To be done
Below are some records. Say in a single number how many of their lines include the word "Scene".

____ Dataset content

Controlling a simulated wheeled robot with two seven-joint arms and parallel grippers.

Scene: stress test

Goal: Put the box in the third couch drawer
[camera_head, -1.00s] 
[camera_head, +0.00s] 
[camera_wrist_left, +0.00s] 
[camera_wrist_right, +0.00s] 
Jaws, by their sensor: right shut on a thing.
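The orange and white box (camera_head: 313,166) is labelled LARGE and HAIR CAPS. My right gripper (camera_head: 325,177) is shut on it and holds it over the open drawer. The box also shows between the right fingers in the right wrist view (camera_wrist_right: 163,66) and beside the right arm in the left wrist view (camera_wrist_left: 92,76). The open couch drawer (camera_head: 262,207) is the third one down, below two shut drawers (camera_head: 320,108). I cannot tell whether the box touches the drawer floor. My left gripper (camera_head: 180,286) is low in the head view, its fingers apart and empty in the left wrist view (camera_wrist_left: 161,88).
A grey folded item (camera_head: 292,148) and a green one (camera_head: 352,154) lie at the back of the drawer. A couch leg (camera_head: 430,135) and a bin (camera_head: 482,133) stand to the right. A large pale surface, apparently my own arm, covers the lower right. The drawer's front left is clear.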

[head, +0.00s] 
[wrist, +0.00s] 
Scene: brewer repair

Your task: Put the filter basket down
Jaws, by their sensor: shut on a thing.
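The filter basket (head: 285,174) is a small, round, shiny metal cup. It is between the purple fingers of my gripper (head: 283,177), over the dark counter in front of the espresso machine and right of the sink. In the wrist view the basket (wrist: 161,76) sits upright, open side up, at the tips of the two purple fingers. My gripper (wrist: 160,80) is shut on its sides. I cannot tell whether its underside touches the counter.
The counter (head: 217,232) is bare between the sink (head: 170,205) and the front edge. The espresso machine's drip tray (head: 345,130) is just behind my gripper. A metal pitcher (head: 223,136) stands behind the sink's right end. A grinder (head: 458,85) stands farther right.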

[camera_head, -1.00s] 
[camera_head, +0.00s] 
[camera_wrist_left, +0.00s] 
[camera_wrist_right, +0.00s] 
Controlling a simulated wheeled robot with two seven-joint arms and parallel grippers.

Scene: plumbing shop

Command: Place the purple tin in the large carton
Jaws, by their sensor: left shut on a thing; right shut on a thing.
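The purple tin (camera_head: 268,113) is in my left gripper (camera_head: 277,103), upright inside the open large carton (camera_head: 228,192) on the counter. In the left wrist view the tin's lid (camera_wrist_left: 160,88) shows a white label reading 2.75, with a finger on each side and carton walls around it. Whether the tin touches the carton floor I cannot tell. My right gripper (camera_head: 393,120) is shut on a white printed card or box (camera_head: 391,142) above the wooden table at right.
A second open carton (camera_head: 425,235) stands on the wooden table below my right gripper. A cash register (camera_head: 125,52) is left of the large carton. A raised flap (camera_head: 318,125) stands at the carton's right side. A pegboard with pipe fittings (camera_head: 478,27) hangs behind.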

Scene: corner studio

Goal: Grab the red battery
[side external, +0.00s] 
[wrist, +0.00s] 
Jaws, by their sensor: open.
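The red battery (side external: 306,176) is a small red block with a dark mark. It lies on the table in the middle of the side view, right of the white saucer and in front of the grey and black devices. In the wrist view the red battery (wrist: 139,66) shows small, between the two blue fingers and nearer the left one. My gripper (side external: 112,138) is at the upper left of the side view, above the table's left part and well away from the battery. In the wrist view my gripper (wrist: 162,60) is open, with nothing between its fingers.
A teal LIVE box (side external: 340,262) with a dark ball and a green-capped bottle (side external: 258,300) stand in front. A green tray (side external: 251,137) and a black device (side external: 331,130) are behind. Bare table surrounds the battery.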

________

Response below
4